--- Stated goal ---
Go through the data below and gather each line containing "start".
#### Data segment
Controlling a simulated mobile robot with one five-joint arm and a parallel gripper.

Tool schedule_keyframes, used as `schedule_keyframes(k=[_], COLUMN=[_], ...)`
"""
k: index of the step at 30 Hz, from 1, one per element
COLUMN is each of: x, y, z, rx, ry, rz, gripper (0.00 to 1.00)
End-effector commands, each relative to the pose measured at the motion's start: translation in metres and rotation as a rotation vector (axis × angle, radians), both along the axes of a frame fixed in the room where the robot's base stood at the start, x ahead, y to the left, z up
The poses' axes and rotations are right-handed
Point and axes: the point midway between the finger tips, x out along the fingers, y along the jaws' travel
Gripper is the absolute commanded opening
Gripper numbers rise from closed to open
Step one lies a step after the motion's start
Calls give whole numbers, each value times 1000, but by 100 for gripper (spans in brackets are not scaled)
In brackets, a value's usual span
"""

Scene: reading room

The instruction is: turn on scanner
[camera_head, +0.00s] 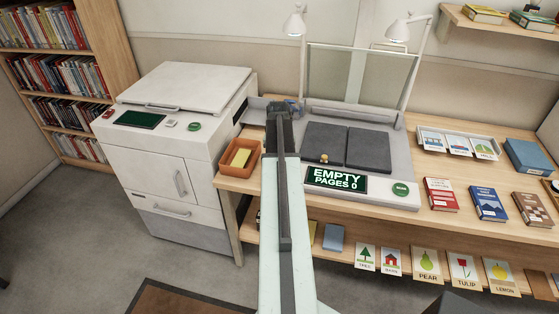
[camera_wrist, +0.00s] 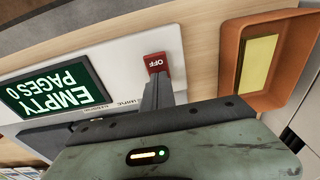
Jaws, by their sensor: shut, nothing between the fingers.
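The scanner (camera_head: 385,185) is a pale grey flatbed unit on the table, with two dark pads and a dark display (camera_head: 336,180) reading "EMPTY PAGES 0". The same display shows upside down in the wrist view (camera_wrist: 58,88). A red switch (camera_wrist: 155,62) marked "OFF" sits on the scanner's panel beside the display. My gripper (camera_wrist: 156,82) is shut and empty, its tips right at the switch's edge; I cannot tell whether they touch it. In the head view my arm hides the switch and fingertips. A green button (camera_head: 400,189) is on the scanner's front right.
An orange tray (camera_head: 254,166) with a yellow block stands left of the scanner, close to my gripper in the wrist view (camera_wrist: 290,65). A white copier (camera_head: 165,160) stands further left. Two lamps (camera_head: 294,24) rise behind the scanner. Books (camera_head: 441,195) and a card tray (camera_head: 430,152) lie to the right.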

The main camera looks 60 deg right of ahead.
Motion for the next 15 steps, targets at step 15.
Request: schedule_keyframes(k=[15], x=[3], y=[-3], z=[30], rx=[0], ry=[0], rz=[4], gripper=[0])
########
--- Task output ---
End-effector commands, each relative to the pose measured at the motion's start: translation in metres and rotation as a rotation vector (axis × angle, radians), both along the axes of a frame fixed in the room where the robot's base stood at the start, x ahead, y to the left, z up
Step one lies a step after the motion's start

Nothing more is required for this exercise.